The allegation that lawmakers may have acted improperly has political implications.
Horsford is rumored to be considering a run for Congress in a seat as yet undefined due to a legal dispute over the required redistricting process.
Horsford declined to comment on the NPRI article.
Marshall, a Democrat, is also running for congress in a special election in the vacant 2nd Congressional District against former state Sen. Mark Amodei, R-Carson City.
Miller also quotes former long-time state Sen. Bill Raggio, R-Reno, as questioning the appropriateness of the transfer, but does not point out that Raggio “reluctantly” voted for the shift.
Raggio said the article accurately describe his concerns, which remain even with the advice from legal counsel. Funds held in trust should be used for the purposes specified, he said.

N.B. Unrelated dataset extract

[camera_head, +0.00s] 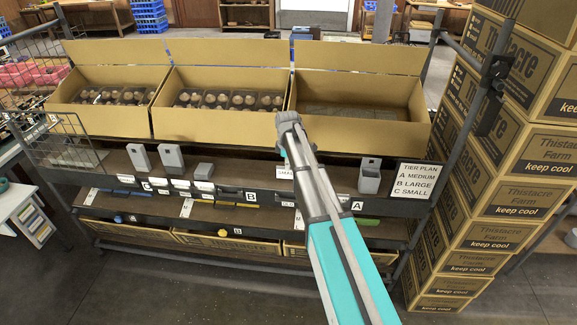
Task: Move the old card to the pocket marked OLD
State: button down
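No lettering OLD is readable, so I cannot tell which card is the old card or which holder is the OLD pocket. Grey upright holders stand on the shelf ledge: two at left (139,158) (171,159) and one at right (369,180). A small white card (285,172) with partly hidden lettering is on the ledge just left of my arm. Other white cards lie lower, one at left (186,208) and one beside my arm (299,222). The end of my arm reaches up before the boxes; my gripper's fingers cannot be made out.
Cardboard boxes line the rack; the left (100,118) and middle (215,126) hold mushroom trays, the right box (360,131) shows no mushrooms. A TIER PLAN sign (416,181) hangs at right. Stacked Thistacre Farm boxes (525,190) fill the right side. Floor in front is clear.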

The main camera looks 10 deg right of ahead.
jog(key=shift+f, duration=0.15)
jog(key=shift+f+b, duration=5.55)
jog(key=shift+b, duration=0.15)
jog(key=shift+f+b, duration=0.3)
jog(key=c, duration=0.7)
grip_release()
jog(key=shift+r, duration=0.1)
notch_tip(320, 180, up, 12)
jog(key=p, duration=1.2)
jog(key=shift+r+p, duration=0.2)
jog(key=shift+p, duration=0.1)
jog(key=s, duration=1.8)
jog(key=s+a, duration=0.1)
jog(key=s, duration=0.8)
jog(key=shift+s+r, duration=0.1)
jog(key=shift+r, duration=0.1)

“Lawyers can differ, and even though Brenda said so at the time, there is always a question,” Raggio said. “And I wouldn’t be surprised if someone did challenge it.”
Miller said today he focused on Horsford in the article because the lawmaker was the point man pushing for the transfer. The unanimous IFC vote wasn’t included because lawmakers often rubber stamp such requests, he said.
Miller said he decided to run the story based on the one attorney’s comments because of the individual’s credibility. As a result of the article Miller said he has received a comment from one Nevada attorney about the potential for challenging the shift of funds.
The Millennium Scholarship is named for the late Gov. Kenny Guinn, who created the program in 1999 with legislative approval.
Gov. Brian Sandoval recommended adding $10 million in general funds to the scholarship in the 2011 legislative session, which was approved. The scholarship is now believed to be financially whole through at least 2015. It was originally intended to be fully supported by money from a tobacco company settlement, but those funds have declined annually due to lower smoking rates.